When I first became an adviser, I was young, naive, overconfident and generally had no idea what I was doing.
I’d spent many years as a senior paraplanner at a large practice with advisers specialising in all areas. And during those years, I’d developed enough knowledge that I figured, “Well, if they can do it, why can’t I? I’m good with people, too!”
Turns out, it took years to develop soft skills, build a process to understand clients’ needs and gain all the additional knowledge I thought I already had at the outset. Fast forward to now, and I genuinely think the PY programme is such a valuable way to learn all those lessons – without making the same mistakes.
So: as we’ve recently finished our first professional year experience, I’d like to share some insights about the process and, hopefully, inspire other advisers around the country to take on a PY adviser.
(Before I do that, though: congratulations to my adviser for the great job they’ve done completing their PY!)
Mutual benefit
While I still have some criticisms about the PY programme’s requirements and think there could be improvements to the current system, I think it provides a great environment for a trainee adviser to understand what really happens in meetings. It helps demonstrate the importance of having a proper structure to your meetings and advice process.
Most importantly, it helps them learn the soft skills, which we all know can be a big challenge for a new adviser.
It’s not just the PY who benefits from the experience, though. Throughout the process, we continually discussed how we were conducting meetings and whether we could improve in any way (which we have). We also continually looked at new systems and technology to see how it could assist her (and me).
I also found that she helped free up my time – contrary to a lot of advisers’ expectations about PYs. As part of her role, she conducted ongoing reviews for existing clients, which gave me more time to see new clients as well.
Finally, I can’t help but share in the satisfaction of helping her grow to become an adviser.
How it works
Now, the PY process isn’t without its pitfalls. It can be time-consuming at the start, as you need to ensure you’re taking your time to explain everything you’re doing (and why). Ultimately, though, you get out what you put in.
The programme has four quarters:
First quarter
In this quarter, the PY shadows you in meetings. It’s a great starting-point so they can experience what happens in the first meetings, see how you’re dealing with clients' questions and concerns and generally gain confidence.
You need to spend time before and after those meetings walking through what was said, what your thoughts are, asking them questions about how they would deal with a situation and what they thought the advice should be. This takes more time from the day, but it’s worth it.
Second quarter
Here, the PY conducts the meetings while you oversee all parts of the process: advice, reviewing SOAs, feedback and so on.

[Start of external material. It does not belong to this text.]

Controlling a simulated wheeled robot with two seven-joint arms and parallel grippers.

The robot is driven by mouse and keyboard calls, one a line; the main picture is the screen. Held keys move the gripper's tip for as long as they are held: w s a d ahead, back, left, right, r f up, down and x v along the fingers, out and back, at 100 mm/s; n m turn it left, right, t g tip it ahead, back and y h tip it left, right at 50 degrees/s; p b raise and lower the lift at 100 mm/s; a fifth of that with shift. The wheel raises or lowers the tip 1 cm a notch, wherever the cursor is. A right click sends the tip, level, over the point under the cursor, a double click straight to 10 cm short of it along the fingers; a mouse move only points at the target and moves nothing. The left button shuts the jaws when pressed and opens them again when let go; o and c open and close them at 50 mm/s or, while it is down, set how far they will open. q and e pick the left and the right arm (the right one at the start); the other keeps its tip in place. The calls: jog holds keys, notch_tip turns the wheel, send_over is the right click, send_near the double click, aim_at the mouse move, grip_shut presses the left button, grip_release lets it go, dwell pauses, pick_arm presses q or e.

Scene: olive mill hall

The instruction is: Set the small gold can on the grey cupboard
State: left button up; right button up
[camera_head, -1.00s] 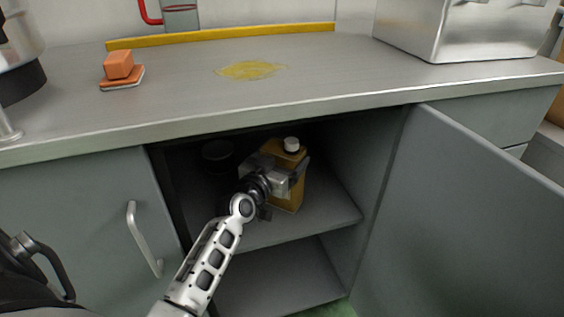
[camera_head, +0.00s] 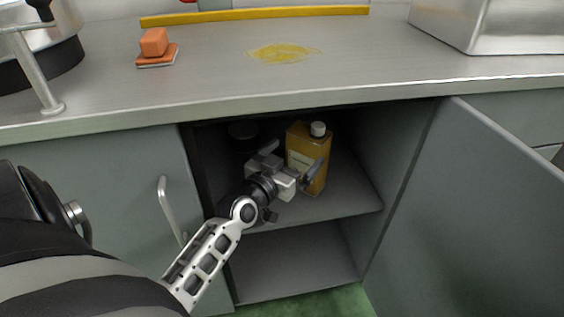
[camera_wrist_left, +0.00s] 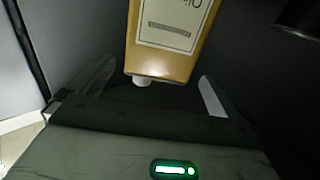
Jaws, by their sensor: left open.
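The small gold can (camera_head: 309,150), with a white cap and pale label, stands upright on the upper shelf inside the open grey cupboard (camera_head: 118,185). My left gripper (camera_head: 294,161) is open and empty in front of the can, its fingers spread toward it; they hide part of its lower front. In the left wrist view the gold can (camera_wrist_left: 165,50) appears upside down beyond and between the open fingers (camera_wrist_left: 153,90), with a gap. My right gripper is not in view.
The worktop (camera_head: 360,70) above holds an orange sponge block (camera_head: 154,43), a yellow stain (camera_head: 282,53) and a metal box (camera_head: 490,25). The open door (camera_head: 480,210) bounds the right side. A dark round object (camera_head: 243,131) stands deeper inside, left. The lower shelf (camera_head: 295,270) looks empty.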

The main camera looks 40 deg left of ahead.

You’re now the one doing the shadowing, and the PY gets a crack at the advice – with the comfort of knowing you can step in and assist if needed.

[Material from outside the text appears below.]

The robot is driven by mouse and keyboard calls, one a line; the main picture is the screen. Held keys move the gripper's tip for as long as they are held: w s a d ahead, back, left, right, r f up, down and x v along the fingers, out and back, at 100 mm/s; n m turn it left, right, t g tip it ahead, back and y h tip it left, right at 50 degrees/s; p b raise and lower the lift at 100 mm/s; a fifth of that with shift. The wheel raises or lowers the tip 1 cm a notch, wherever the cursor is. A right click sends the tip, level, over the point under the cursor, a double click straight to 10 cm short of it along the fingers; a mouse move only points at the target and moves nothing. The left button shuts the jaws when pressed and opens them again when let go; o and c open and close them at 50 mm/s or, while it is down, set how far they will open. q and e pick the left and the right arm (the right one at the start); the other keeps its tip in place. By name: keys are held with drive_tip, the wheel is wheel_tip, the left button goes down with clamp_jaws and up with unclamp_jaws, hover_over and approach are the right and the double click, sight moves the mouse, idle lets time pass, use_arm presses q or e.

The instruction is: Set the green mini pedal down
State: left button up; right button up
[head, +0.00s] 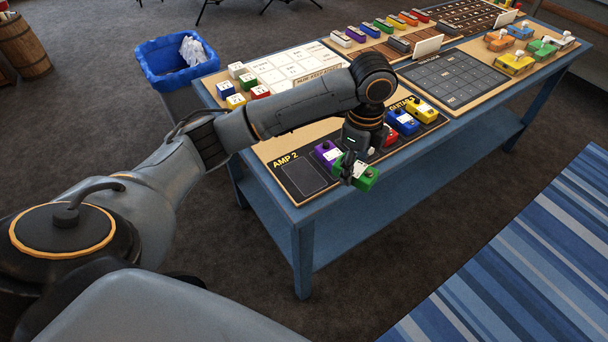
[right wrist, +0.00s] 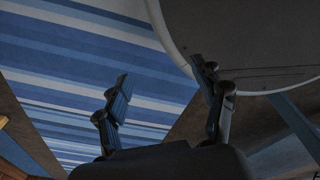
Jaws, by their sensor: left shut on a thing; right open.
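The green mini pedal (head: 367,177) is in my left gripper (head: 350,168), at the near edge of the blue table. I cannot tell from this view whether it touches the board below. The pedal board (head: 300,196) is black, with an "AMP 2" label and an empty outlined slot at its left end. A purple pedal (head: 325,152) sits on it just behind the green one. A red pedal is partly hidden behind my gripper. Blue (head: 403,122) and yellow (head: 422,110) pedals stand further right. My right gripper (right wrist: 160,85) is open and empty in the right wrist view, above the floor and rug.
The blue table (head: 300,232) holds small coloured blocks (head: 251,82) by a white grid sheet, a dark grid board (head: 455,82), and toy-like yellow, orange and green items at right. A blue bin (head: 165,66) stands behind left. A striped rug (head: 520,265) lies at right.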

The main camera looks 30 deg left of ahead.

It’s also a great opportunity to provide the PY with guidance before the meeting and feedback afterwards.
Third and fourth quarters
In these quarters, the PY conducts the meetings and you oversee the advice process outside of the meetings. By now, there’s a lot less time involved as they’re starting to get the swing of things.

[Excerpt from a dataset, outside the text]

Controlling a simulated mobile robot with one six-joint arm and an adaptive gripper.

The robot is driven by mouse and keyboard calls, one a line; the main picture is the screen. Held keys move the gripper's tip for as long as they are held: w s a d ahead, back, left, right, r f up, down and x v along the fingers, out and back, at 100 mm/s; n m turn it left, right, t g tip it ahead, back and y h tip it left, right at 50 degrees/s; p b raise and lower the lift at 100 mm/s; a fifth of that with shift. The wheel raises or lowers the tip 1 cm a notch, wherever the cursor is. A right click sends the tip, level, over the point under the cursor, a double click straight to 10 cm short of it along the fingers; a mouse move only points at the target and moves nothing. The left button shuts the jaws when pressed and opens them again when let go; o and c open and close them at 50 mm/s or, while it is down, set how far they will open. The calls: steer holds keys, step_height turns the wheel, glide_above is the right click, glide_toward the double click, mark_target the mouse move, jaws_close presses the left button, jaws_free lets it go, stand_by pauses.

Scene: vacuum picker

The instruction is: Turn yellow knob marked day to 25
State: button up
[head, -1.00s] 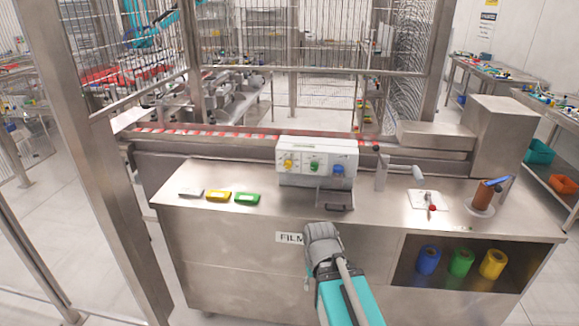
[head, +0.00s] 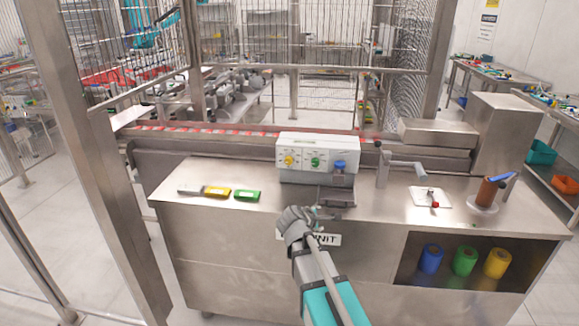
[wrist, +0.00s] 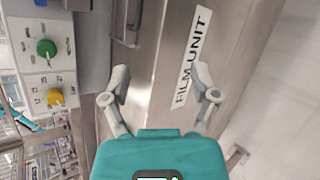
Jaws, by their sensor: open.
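The yellow knob (head: 289,160) is the leftmost of three knobs on the front of a white control box (head: 318,143) on the steel bench. It also shows in the wrist view (wrist: 56,97) at the left, with printed marks around it too small to read. The green knob (head: 315,162) and blue knob (head: 340,166) sit to its right; the green one shows in the wrist view too (wrist: 46,48). My gripper (wrist: 163,84) is open and empty. In the head view it is in front of the bench edge, below and apart from the box.
A grey metal piece with a dark handle (head: 336,197) sits before the box. White, yellow and green blocks (head: 217,192) lie left of it. A crank (head: 400,168) and a white plate with a red-tipped lever (head: 431,197) stand right. Colored rolls (head: 464,261) are on the shelf below.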

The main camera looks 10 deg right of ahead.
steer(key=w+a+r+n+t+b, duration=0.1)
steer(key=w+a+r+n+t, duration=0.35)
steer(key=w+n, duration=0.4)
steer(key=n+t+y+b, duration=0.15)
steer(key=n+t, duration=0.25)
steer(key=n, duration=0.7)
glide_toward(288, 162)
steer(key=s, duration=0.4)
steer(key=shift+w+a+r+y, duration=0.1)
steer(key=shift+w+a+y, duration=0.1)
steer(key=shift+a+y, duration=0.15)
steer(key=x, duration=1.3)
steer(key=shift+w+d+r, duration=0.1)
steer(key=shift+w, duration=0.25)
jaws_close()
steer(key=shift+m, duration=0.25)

They’re required to hold six new business meetings and six review meetings per quarter. The time you put in at the outset starts to come back now.
There are also regulatory issues. Being part of a large licensee had its benefits as they did a lot of the legwork. There are quarterly requirements and supervision of all their work.
However, the PY gets hit the hardest. They’re required to journalise each day through the whole process, which takes time out of their day and ultimately costs the business. This is one part where I think they could relax the rules a bit.
The impact
How did clients feel about it, though?
Well, they were very understanding. They were happy to have a PY running the meeting – as long as it was positioned well – and, in fact, I’m pretty sure some clients are happier when they see her now!
They also suggested they liked the idea of being a part of helping someone learn, while knowing they still had my professional experience guiding the advice in the background.
On a personal level, I realised something interesting: when you’ve been doing something for so long, you sometimes take for granted the knowledge you’ve developed. The PY process has made me take a step back and realize that I am good at what I do. I really do help a lot of people and change some lives. The confidence we bring can be life-changing for some.
On the other hand, it’s also made me realise you never stop learning. I don’t always have the answers my PY asks of me, and I’m pretty sure I’ll be learning right up until retirement (or at least I hope so).
Oh, and one more takeaway: as some of you may know, I’ve always considered myself “generalist” adviser, keeping my finger on the pulse in all areas. I’ll continue to do this, as I think the industry needs both specialist advisers (dealing with industries or client types) and more all-encompassing generalist advisers (like your GP).
However, we’ve started to target younger accumulators for the PY, while I’ve spent more time working with more complex clients or those in the pre-retirement/retirement space. We are likely to continue building our processes around this.
Final thoughts
If there were any specific tips I could provide to other advisers thinking of taking on a PY, I’d say:
- Take the time at the start to really work on the training. Help provide the right process both before, during, and after the meetings.
- Focus on the pipeline and have confidence in your PY. Our professional year went over the year, and I hold myself responsible for this one. We didn’t target particular clients and held back from putting her in front of certain clients out of concern they may not be the right fit.
We learned from that, and once we started to put her in front of more clients, we realised we didn’t need to be concerned. - Don’t let the fear of losing time hold you back. Yes, there’s time at the start – but like most investments, if you give it enough time, you will start to see the rewards. Our PY has helped strengthen relationships with our existing clients, and the organic growth of the client book has significantly jumped over the last two years.
- Treat your PY well, provide flexibility, be fair with remuneration and provide long-term growth and incentives. This shouldn’t be a concern.
- Don’t assume the PY programme only works for big businesses. I run a small business with one adviser – sorry, make that two advisers now! – plus an additional paraplanner/administration. And I’ve found the whole process incredibly valuable.
If it wasn’t clear already, I strongly suggest you consider going down the PY path. Don’t hesitate to reach out if you have any questions or share your own experiences. The more advisers talk about this, the more chances we’ll get the young bloods joining our ranks!